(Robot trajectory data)

----------

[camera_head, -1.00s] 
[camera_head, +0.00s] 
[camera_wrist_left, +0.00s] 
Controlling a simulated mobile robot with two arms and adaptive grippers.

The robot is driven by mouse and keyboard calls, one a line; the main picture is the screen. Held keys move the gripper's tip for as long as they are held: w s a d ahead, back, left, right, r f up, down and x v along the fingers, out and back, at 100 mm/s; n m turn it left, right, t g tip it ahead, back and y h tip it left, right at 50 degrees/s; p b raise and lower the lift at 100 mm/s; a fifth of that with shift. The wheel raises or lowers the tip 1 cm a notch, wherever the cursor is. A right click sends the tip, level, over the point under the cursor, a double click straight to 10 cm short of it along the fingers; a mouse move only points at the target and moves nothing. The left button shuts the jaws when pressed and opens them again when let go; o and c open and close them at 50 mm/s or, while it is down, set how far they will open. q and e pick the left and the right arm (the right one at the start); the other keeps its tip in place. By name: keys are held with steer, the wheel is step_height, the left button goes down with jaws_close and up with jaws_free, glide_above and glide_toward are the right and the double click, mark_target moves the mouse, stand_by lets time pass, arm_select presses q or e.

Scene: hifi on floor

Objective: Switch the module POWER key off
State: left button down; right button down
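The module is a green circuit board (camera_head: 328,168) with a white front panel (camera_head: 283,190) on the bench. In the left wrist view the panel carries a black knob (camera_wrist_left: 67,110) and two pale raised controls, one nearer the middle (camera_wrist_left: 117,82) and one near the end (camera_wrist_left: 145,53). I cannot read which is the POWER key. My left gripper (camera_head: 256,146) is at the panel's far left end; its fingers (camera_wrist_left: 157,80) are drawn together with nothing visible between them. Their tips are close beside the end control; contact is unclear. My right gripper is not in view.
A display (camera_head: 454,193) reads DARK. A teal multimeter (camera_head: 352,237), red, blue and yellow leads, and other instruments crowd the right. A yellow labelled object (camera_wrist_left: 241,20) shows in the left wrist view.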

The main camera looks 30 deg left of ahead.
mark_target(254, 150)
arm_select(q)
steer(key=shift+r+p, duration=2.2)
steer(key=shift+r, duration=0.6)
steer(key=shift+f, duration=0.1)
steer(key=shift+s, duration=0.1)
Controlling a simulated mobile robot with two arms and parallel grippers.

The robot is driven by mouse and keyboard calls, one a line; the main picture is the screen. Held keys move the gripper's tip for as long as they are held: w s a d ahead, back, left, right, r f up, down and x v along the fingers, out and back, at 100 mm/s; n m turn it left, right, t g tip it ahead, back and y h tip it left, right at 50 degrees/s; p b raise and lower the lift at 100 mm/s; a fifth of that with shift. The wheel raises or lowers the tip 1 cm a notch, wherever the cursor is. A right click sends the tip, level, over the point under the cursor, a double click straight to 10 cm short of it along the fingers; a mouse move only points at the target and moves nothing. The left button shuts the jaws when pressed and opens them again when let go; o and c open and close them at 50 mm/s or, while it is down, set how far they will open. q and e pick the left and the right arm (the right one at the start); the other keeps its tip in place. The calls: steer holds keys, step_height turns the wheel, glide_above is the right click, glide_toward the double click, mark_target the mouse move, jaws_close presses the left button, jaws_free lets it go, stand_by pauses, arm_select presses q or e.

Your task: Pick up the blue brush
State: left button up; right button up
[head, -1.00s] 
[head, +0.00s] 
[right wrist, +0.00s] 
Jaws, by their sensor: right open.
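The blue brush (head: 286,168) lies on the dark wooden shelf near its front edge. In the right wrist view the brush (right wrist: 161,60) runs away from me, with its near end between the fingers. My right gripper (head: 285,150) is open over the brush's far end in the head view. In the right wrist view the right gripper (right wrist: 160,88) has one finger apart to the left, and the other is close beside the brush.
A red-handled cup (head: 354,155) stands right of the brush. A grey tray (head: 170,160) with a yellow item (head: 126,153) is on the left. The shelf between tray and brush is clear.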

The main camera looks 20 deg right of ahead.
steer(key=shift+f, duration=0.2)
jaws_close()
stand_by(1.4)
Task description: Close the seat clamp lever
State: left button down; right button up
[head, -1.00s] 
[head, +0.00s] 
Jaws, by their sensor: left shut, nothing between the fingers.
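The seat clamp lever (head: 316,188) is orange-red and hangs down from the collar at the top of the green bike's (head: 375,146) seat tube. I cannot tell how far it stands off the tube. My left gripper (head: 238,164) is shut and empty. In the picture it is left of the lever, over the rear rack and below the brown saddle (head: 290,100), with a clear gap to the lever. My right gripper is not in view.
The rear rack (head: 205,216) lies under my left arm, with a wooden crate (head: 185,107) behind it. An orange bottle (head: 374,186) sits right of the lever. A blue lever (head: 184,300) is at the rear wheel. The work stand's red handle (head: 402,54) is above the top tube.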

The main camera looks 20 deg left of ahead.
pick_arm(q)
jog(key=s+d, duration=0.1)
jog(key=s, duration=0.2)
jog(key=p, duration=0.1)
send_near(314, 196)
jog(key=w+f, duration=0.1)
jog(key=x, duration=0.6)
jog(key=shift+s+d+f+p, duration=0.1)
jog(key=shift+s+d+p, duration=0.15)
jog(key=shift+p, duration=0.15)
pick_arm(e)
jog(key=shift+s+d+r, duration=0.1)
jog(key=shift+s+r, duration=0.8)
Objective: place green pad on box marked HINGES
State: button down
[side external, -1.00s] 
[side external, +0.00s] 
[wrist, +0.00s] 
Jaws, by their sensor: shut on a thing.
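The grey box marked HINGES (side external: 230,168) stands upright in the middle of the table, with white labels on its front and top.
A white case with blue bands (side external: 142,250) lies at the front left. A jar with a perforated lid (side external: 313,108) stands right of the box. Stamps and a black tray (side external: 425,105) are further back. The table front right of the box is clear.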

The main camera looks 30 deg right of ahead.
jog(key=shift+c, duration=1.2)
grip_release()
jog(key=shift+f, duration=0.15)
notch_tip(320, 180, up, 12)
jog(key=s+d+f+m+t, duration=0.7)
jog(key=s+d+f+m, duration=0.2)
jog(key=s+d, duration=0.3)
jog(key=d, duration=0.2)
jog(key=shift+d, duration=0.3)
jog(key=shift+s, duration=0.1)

----------

Goal: Write out exactly the lines of the entries above that run from the line containing "[wrist, +0.00s]" through the last line, including both.

Complete response:
[wrist, +0.00s] 
Jaws, by their sensor: shut on a thing.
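The grey box marked HINGES (side external: 230,168) stands upright in the middle of the table, with white labels on its front and top.
A white case with blue bands (side external: 142,250) lies at the front left. A jar with a perforated lid (side external: 313,108) stands right of the box. Stamps and a black tray (side external: 425,105) are further back. The table front right of the box is clear.

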The main camera looks 30 deg right of ahead.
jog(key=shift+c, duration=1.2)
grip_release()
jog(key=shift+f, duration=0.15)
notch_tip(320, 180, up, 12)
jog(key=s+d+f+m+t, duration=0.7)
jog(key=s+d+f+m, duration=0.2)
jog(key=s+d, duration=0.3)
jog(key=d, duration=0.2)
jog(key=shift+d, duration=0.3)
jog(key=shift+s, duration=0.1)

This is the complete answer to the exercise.